Challenge →
Repeat exactly, and only, the lines from the one that contains "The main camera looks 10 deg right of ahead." through the one that contains "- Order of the", both ends included.

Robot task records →
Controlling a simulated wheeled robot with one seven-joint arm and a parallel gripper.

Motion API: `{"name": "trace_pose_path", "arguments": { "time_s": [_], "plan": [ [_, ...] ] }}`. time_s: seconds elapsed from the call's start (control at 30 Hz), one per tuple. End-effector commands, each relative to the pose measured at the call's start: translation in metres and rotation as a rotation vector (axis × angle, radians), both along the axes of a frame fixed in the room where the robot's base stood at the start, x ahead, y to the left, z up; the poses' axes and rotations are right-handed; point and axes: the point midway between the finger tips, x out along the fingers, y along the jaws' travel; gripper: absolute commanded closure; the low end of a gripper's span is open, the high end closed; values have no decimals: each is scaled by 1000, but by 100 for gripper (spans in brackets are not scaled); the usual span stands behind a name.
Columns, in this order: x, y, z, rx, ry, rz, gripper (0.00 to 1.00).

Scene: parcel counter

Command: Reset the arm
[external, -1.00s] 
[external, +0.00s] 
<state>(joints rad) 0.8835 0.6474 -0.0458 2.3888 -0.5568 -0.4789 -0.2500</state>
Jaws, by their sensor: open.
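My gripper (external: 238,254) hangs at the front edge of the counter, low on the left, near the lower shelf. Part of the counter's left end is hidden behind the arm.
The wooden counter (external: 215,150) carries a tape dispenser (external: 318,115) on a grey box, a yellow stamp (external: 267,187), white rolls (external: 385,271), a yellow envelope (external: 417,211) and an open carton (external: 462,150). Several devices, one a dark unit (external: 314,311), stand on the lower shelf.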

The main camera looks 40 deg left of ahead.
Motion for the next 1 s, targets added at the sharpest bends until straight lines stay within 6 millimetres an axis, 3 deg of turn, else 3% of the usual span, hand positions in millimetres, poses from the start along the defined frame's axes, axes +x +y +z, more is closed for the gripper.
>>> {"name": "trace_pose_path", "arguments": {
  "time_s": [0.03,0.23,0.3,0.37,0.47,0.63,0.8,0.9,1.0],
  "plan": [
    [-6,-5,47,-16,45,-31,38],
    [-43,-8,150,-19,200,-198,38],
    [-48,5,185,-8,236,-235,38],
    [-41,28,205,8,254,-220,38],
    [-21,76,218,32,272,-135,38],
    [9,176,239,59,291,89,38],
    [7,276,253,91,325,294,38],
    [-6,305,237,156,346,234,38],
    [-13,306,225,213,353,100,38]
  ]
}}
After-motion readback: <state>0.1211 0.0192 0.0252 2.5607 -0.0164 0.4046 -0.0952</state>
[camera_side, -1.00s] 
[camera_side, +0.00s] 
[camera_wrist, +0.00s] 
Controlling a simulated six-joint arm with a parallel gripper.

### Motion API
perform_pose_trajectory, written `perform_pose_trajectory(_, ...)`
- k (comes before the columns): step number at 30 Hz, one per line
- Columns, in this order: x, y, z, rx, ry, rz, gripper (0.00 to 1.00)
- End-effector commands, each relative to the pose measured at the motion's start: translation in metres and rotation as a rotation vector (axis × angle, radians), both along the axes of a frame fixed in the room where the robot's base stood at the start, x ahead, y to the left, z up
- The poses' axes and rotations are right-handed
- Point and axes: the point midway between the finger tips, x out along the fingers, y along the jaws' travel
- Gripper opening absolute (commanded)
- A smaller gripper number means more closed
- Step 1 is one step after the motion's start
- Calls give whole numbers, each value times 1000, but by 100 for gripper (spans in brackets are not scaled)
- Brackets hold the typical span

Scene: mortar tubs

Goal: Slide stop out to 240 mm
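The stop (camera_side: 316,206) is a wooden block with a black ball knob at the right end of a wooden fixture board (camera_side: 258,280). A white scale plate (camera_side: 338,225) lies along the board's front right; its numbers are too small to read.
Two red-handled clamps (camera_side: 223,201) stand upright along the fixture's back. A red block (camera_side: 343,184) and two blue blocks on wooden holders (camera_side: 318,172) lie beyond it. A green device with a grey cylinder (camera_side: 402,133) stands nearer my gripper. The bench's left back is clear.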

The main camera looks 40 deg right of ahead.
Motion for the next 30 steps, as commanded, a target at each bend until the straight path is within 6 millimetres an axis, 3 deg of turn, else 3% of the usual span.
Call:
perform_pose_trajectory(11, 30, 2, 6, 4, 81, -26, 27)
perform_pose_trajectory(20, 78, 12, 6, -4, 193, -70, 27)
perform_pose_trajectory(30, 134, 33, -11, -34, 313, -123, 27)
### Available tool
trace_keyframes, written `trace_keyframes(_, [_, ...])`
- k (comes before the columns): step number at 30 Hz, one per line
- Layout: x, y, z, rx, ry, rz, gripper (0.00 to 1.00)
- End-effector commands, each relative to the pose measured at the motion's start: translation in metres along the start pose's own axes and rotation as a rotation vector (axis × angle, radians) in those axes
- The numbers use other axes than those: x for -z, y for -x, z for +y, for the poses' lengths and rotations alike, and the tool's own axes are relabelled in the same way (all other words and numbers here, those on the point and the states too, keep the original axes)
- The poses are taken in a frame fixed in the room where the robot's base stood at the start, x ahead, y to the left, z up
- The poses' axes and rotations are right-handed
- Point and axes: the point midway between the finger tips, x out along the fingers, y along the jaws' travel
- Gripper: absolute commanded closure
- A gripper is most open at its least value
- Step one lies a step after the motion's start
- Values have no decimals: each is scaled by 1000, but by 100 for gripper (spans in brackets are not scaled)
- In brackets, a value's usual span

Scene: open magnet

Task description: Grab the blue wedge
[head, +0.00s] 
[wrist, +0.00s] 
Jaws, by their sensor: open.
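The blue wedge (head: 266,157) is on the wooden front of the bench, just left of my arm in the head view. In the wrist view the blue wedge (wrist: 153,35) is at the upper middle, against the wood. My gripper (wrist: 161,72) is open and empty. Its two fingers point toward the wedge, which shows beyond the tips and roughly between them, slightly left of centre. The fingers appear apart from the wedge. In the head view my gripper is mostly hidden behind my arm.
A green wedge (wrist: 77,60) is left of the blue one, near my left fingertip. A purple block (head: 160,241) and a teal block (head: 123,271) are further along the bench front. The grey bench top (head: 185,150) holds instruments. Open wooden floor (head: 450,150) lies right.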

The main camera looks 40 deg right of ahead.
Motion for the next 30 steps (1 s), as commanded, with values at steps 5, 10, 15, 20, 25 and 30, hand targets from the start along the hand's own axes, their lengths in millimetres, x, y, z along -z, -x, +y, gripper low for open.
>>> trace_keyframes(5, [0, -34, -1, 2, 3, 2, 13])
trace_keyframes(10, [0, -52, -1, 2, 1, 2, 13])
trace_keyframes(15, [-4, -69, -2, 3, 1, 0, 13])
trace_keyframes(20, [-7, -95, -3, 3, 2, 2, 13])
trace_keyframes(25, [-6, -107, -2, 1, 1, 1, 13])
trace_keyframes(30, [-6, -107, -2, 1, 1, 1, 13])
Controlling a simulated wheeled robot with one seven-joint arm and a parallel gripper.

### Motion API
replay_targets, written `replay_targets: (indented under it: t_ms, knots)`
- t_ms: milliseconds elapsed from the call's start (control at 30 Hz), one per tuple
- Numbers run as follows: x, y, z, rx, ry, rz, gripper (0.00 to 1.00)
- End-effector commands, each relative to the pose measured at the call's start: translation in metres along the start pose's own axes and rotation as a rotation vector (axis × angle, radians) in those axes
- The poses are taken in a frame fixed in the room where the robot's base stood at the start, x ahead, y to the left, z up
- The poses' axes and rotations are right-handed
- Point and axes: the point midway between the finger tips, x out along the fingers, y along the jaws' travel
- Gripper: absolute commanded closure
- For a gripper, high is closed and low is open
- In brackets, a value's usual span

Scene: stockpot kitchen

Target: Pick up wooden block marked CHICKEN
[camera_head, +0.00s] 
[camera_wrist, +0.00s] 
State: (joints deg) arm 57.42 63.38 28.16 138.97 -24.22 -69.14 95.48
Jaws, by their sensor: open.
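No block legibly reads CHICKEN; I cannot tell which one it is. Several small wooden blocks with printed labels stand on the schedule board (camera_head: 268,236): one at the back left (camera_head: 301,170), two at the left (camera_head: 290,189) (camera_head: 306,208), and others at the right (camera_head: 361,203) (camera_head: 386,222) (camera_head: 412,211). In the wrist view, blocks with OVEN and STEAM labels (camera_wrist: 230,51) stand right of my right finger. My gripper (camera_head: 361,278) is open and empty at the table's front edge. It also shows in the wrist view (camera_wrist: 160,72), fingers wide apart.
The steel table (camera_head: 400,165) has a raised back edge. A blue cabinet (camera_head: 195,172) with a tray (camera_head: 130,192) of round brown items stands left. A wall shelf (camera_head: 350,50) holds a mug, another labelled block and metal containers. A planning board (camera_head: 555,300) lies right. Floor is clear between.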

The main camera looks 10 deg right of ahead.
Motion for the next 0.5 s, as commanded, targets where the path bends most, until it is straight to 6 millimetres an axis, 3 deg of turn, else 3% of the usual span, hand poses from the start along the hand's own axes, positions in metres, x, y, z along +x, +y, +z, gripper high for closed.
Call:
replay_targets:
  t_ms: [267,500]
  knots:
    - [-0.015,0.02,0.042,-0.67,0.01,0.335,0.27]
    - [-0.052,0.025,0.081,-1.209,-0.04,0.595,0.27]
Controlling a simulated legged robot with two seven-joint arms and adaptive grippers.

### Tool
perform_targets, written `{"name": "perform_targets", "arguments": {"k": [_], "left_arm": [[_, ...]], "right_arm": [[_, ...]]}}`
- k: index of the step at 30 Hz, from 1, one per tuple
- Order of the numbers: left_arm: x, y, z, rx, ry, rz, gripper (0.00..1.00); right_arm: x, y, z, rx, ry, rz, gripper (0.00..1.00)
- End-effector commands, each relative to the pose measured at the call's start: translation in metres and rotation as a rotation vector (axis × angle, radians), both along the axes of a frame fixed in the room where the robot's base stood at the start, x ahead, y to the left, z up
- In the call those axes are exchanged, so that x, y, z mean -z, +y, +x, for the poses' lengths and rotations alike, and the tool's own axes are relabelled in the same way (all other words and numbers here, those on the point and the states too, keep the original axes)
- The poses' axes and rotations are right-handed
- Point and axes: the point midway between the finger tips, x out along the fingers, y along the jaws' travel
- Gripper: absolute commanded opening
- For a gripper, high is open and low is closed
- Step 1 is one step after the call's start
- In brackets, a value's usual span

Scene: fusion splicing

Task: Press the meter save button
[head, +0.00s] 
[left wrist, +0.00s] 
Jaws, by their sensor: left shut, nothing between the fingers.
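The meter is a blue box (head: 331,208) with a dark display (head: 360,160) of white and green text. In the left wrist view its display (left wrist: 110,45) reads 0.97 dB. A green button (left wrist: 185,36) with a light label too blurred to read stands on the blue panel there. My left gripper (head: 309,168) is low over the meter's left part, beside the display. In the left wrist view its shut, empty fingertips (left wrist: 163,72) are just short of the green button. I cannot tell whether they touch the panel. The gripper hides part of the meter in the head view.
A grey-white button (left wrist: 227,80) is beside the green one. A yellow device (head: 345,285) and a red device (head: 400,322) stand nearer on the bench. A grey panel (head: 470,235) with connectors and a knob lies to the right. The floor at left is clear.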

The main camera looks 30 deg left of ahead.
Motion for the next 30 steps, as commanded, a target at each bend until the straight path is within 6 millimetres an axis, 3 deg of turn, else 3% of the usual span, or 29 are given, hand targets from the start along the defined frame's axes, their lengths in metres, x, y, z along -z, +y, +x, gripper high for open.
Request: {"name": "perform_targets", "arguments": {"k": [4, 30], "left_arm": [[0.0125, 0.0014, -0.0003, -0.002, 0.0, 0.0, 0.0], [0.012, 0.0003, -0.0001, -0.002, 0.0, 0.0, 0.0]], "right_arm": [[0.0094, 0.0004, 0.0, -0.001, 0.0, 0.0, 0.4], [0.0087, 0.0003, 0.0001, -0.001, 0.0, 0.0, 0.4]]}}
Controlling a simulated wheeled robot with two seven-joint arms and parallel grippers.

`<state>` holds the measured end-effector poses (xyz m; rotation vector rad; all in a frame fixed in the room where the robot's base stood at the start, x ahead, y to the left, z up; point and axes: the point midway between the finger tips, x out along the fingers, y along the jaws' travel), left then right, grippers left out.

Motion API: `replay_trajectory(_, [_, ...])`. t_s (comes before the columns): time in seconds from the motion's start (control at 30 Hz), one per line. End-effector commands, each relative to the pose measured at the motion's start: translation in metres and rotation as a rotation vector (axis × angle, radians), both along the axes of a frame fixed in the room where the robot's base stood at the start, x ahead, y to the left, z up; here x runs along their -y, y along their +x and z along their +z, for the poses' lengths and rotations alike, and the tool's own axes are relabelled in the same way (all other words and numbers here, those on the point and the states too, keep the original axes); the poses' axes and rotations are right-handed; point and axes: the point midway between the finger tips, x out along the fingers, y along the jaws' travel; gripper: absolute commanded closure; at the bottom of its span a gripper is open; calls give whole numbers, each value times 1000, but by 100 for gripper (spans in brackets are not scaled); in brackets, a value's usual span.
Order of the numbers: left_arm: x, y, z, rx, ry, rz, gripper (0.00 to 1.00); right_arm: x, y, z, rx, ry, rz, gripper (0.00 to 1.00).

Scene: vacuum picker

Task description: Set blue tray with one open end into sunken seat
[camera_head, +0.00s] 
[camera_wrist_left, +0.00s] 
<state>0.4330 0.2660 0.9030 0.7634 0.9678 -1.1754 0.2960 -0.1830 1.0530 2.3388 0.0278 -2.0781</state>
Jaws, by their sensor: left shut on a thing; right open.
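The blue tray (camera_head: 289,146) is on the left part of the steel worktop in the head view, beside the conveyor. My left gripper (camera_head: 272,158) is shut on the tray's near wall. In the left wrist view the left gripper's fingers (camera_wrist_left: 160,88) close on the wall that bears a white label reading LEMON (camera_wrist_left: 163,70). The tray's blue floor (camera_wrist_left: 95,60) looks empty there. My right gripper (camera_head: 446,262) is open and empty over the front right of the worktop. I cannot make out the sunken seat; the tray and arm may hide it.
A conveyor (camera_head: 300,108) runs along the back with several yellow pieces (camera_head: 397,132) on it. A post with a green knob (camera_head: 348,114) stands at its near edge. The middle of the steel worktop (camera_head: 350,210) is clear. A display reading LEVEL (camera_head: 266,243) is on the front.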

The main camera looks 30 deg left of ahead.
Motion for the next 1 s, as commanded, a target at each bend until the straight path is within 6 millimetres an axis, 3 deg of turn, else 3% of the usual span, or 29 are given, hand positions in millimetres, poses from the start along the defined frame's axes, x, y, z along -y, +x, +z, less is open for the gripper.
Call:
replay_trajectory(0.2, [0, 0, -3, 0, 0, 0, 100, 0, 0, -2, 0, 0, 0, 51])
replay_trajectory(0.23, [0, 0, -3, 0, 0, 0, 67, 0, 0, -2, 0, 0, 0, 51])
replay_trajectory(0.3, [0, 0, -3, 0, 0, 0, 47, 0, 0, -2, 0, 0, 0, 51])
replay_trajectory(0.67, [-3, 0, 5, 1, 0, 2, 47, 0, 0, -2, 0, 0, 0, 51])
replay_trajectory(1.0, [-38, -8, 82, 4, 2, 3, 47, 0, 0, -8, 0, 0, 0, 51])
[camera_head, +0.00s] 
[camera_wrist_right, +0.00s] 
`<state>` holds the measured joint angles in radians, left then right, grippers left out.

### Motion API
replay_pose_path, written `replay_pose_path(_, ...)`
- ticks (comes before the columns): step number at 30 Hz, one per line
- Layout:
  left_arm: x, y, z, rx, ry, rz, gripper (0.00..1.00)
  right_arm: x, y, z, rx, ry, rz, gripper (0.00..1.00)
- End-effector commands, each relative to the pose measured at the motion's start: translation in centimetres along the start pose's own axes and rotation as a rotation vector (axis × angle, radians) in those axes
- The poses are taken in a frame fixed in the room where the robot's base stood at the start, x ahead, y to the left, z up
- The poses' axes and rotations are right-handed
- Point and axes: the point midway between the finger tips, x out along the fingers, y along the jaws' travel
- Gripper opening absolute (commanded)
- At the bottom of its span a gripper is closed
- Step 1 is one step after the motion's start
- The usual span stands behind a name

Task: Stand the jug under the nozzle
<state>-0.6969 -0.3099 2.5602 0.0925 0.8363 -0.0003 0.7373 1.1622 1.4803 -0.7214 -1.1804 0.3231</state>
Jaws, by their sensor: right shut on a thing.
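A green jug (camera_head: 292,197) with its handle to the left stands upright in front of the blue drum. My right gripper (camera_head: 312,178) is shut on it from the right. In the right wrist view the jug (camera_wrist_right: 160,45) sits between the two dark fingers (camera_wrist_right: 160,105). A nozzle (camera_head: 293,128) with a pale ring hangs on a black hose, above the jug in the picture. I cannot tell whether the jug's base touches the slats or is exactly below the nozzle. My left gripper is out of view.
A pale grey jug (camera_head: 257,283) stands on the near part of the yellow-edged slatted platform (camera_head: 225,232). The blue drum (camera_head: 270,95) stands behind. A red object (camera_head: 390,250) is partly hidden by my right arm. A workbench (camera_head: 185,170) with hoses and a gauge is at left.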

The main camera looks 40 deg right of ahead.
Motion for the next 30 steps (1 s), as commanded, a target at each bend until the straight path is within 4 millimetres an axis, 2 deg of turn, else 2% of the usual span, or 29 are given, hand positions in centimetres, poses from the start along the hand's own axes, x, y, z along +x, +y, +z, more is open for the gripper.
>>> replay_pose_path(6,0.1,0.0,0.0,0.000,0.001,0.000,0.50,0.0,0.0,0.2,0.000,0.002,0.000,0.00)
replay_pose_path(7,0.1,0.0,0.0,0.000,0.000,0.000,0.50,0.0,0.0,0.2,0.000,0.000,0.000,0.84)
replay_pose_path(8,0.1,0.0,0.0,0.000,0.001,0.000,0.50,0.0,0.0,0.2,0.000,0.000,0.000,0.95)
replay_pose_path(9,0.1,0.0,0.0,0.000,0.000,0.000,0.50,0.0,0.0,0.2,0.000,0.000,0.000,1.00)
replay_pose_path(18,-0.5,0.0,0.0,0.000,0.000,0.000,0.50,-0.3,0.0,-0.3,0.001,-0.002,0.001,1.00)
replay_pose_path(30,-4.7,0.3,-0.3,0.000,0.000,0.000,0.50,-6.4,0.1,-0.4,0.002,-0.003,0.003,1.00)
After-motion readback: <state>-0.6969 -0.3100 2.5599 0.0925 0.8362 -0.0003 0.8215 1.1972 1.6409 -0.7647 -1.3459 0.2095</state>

Problem solution →
The main camera looks 10 deg right of ahead.
Motion for the next 0.5 s, as commanded, targets where the path bends most, until it is straight to 6 millimetres an axis, 3 deg of turn, else 3% of the usual span, hand poses from the start along the hand's own axes, positions in metres, x, y, z along +x, +y, +z, gripper high for closed.
Call:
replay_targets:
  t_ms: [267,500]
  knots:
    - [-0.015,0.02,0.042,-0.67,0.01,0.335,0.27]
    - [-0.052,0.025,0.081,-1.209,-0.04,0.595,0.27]
Controlling a simulated legged robot with two seven-joint arms and adaptive grippers.

### Tool
perform_targets, written `{"name": "perform_targets", "arguments": {"k": [_], "left_arm": [[_, ...]], "right_arm": [[_, ...]]}}`
- k: index of the step at 30 Hz, from 1, one per tuple
- Order of the numbers: left_arm: x, y, z, rx, ry, rz, gripper (0.00..1.00); right_arm: x, y, z, rx, ry, rz, gripper (0.00..1.00)

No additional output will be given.